Der Kampf gegen die Deflation nährt die Liquiditätshausse

Vor diesem Hintergrund erwarte ich keinen Rückfall in die Deflation. Doch kommen ebenso wirkliche Preissteigerungen so wenig zum Vorschein wie Schneeglöckchen bei drei Meter hohem Schnee. Und damit aus Deflationierung - also Abschwächung der Preissteigerung - bloß keine Deflation wird, bleiben alle Notenbanken in bester Spendierlaune. Die US-Leitzinswende wird ein Sturm im Wasserglas. An geldpolitische Restriktionen im Euroraum oder in Japan zu denken, käme der Erwartung von Schneefall im Hochsommer gleich. Und in China? Die chinesische Zentralbank wird der neue Superstar unter den Notenbanken. Wenn es denn sein muss, wird Chinas Notenbank bei jeder großen Aktiengesellschaft Rotchinas Großaktionär. Die Aktienblase darf nicht platzen, denn dann zeigt China der Welt sein hässliches Deflationsgesicht.
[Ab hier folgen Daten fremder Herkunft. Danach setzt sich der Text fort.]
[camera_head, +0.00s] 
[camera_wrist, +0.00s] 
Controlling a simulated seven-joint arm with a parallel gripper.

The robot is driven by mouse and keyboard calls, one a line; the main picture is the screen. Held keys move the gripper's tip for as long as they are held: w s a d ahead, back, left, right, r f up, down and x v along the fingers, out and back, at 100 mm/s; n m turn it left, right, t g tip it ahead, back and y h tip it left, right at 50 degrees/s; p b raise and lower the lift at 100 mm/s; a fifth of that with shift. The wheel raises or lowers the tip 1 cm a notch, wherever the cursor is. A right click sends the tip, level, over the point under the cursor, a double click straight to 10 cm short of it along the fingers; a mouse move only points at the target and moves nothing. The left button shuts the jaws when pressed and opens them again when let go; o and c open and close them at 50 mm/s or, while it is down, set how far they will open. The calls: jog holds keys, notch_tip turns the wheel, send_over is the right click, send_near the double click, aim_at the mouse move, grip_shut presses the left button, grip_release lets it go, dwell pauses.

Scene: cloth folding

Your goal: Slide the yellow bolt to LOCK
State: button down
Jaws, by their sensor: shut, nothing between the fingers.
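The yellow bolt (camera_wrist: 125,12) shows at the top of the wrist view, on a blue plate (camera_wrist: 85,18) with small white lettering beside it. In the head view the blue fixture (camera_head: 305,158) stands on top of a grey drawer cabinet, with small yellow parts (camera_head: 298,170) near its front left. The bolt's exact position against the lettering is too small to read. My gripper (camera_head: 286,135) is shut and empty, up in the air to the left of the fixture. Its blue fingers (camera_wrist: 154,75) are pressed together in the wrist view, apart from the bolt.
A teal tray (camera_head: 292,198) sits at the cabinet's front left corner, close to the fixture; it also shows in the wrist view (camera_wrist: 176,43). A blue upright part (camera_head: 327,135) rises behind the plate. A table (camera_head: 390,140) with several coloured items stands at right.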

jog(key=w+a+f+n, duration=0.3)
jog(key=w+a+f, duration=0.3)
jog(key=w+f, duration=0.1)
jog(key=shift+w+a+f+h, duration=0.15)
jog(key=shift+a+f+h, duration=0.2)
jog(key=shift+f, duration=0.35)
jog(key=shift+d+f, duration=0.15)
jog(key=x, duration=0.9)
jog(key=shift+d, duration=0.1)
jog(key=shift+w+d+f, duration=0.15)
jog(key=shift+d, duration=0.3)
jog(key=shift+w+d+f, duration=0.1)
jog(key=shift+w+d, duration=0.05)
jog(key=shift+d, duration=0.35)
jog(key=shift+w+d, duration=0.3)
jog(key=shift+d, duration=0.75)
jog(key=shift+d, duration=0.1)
Und was heißt das für die Finanzmärkte? Im Kampf gegen die Deflation haben wir eine weltumspannende Bruderschaft des lockeren Geldes. Die Geldpolitik bleibt der gute Geist der Finanzmärkte, der alle beruhigt wie meine Oma früher mich, als sie mir eine Gute Nacht-Geschichte erzählte.

Wenn einem so viel geldpolitisch Gutes wird beschert, das ist schon eine Fortsetzung der Liquiditätshausse wert.